Centralization and Change: Insights from Parsha Re’eh

Sorry to be delayed again with this week’s Torah commentary. I have just a little too much packed into my weeks these days! I may need to decide between the weekly Torah post and the weekly gospel through a Jewish lens commentary. Your feedback on this is always valuable! Feel free to comment or email me with your thoughts.

Introduction: More Questions than Answers

This week we continue in Deuteronomy, and Moses is addressing the Israelites on the cusp of entering the land that was promised to their ancestors. I’ve included a narrative summary of the Parsha this week, then I pick up on central themes revealed through commentary. I’ll tell you what is most exciting to me is to recognize how core components of the cultic practices of Israel are totally re-worked in Deuteronomy. The questions that I can’t answer involve the scope and degree to which the authors and redactors understood their project as revising both daily observances and complete festival traditions to match the new political reality of cultic centralization.

  • Were the scribes in King Josiah’s court appreciating the scope of revisions they were making by way of the literary device of Moses’s addresses?
  • Were the scribes under threat from the royal court to author such a book of laws?
  • Were the scribes willingly complicit in the political project?
  • Were the scribes partners in bringing the political reform into reality? Was it their idea as much as it was Josiah’s?
  • Were these legal codes actually enforced? Archeological evidence speaks in favor of the centralization process, and the festivals of the Second Temple show coherence with Josiah’s centralization.
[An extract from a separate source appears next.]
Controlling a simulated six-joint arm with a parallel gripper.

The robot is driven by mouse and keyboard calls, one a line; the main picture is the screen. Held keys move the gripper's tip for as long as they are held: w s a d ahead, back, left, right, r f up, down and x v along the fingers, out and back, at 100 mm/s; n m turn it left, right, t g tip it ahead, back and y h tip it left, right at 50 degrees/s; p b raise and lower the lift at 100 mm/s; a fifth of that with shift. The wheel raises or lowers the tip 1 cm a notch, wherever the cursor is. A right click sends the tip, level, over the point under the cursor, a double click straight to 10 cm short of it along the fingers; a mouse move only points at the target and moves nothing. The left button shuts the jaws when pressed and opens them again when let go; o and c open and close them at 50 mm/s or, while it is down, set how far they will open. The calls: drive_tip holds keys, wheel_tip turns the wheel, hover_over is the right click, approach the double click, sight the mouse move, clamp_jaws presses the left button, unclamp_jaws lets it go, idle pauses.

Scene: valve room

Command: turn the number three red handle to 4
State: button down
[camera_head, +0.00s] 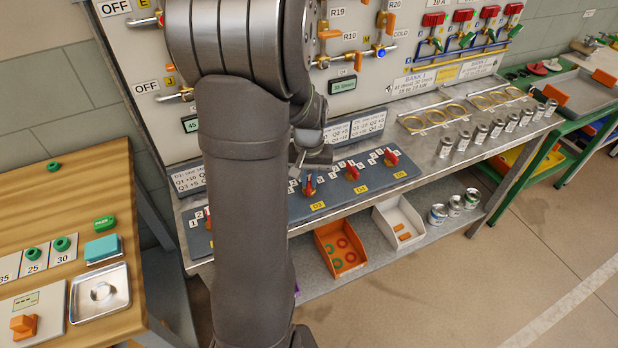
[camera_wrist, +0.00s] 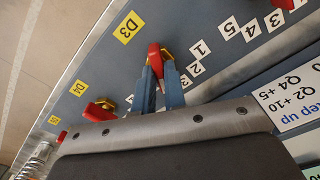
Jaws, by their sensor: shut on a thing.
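The number three handle (camera_wrist: 154,57) is red on a yellow base, beside a yellow label (camera_wrist: 129,27) that looks like D3. My gripper (camera_wrist: 159,72) has its two blue-grey fingers shut on it from either side. The scale beside it shows 1 (camera_wrist: 201,49) and 2 (camera_wrist: 195,68); the figures further round are partly hidden by my fingers. I cannot tell which figure the handle points at. In the head view the handle (camera_head: 309,184) shows just right of my arm, which hides most of my gripper.
Neighbouring red handles stand close along the panel: number four (camera_head: 352,170), number five (camera_head: 391,158), and one at the wrist view's top right (camera_wrist: 285,3). Silver cans (camera_head: 480,134) line the bench to the right. An orange bin (camera_head: 326,262) is on the lower shelf.

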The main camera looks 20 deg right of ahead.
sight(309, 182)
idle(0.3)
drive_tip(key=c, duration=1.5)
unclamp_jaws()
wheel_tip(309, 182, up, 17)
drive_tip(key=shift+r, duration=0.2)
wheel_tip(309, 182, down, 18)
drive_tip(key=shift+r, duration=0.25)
I suppose I’d work some of this out in a PhD. Let me know if anyone wants to write a letter of rec for my application. 😉

Where I fall out on this is deepening appreciation for how malleable the developing text of Torah proved to be. The text we read this week includes material from the core “Scroll of Torah,” of chapters 12-26 that was likely the pre-exilic text patterned after Assyrian treaties, like the vassal treaty of Esarhaddon (672 BCE). The effort was politically motivated, and I think this week’s Parsha reveals the downstream impact of this centralization program.

If you don’t want to read, here’s ten minutes from me in video form and another ten minutes focusing especially on reworking the cult.

Parsha Summary

In Parsha Re’eh, Moses continues his final address to the Israelites, presenting them with a choice between blessings and curses based on their obedience to God’s commandments. He emphasizes the importance of centralizing worship in a single, God-chosen location, and instructs the Israelites to destroy all forms of idolatry in the land they are about to enter.

Moses warns against the influence of false prophets and idolatrous practices, stressing the need for vigilance and strict adherence to God’s laws. He reiterates dietary laws, emphasizing the distinction between clean and unclean animals, and outlines the principles of tithing and charity, ensuring the well-being of the Levites, strangers, orphans, and widows.

The Parsha also covers the laws of the Sabbatical year, which include the release of debts and the freeing of enslaved Hebrews, promoting social justice and compassion–to the degree which a program of enslavement can be justice oriented. Of this position, I am deeply skeptical. 

Finally, Moses reminds the Israelites to observe the major festivals—Passover, Shavuot, and Sukkot—as times of communal celebration and remembrance of God’s providence; names that are still used to describe these festivals today.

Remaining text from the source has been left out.